Die Solarpaneele auf den Fahrradanhängern speisen je einen Akku mit einer Kilowattstunde Leistung. „Davon reicht einer, wir arbeiten energiesparend“, erklärt Stahnke. „Der andere ist zur Sicherheit dabei.“ Der gelernte Filmtheaterkaufmann und seine Frau Verena, eine Umweltwissenschaftlerin, vermitteln mit ihrem „Büro für Naturetainment“ Umweltbildung auf unterhaltsame Weise. Oft geht es um Klimafragen, sie werden beispielsweise aus dem Klimafonds des örtlichen Energieversorgers unterstützt.

„Cinéma Solaire“: 100 Prozent solarbetrieben und ohne Motor

Mit ihrem Solarkino reisen sie durch die Region, im Auftrag von Kooperationspartnern wie einer Selbsthilfe-Fahrradwerkstatt, Migrantinnen-Initiativen, Kirchengemeinden oder eben heute „Hannover summt“. Sie spielen meist unter freiem Himmel auf Dorf- oder Kirchplätzen oder schon mal in einer Straßenunterführung.
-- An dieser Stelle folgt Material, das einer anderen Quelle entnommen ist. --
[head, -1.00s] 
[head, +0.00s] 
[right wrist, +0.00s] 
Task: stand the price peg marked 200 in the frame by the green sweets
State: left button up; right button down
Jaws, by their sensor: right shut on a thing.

Die Idee und erste Tipps dafür haben sie aus der Schweiz bekommen, wo Reto Schmid und Christof Seiler schon 2007 das „Cinéma Solaire“ ins Leben gerufen haben, das ganz klein begann und inzwischen in Zürich, Bern, Basel und Winterthur Filme zeigt. „Cinéma Solaire“ vermietet auch die Ausrüstung, 100 Prozent solarbetrieben und ohne Motor, wie die beiden Betreiber versichern.

Hartmut Münch und seine Tochter Olivia verkaufen Popcorn für den Kinoabend unter freiem Himmel
Hartmut Münch und seine Tochter Olivia verkaufen Popcorn für den Kinoabend unter freiem Himmelepd-bild / Karen Miether

Kino mit der Kraft der Sonne, das ist auch ein Modell für afrikanische Staaten, wo Strom oft knapp ist. Im südlichen Afrika sorgt die Initiative „Sunshine Cinema“ nicht nur für Unterhaltung, sondern will zugleich arbeitslosen jungen Menschen eine Perspektive bieten. Sie stattet Jung-Unternehmer mit solarbetriebenem Equipment aus. Mit der Filmauswahl wollten die Macher zudem „die Kraft des Geschichtenerzählens“ etwa im Kampf gegen Jugendarbeitslosigkeit und geschlechterbedingte Gewalt nutzen, heißt es auf ihrer Homepage.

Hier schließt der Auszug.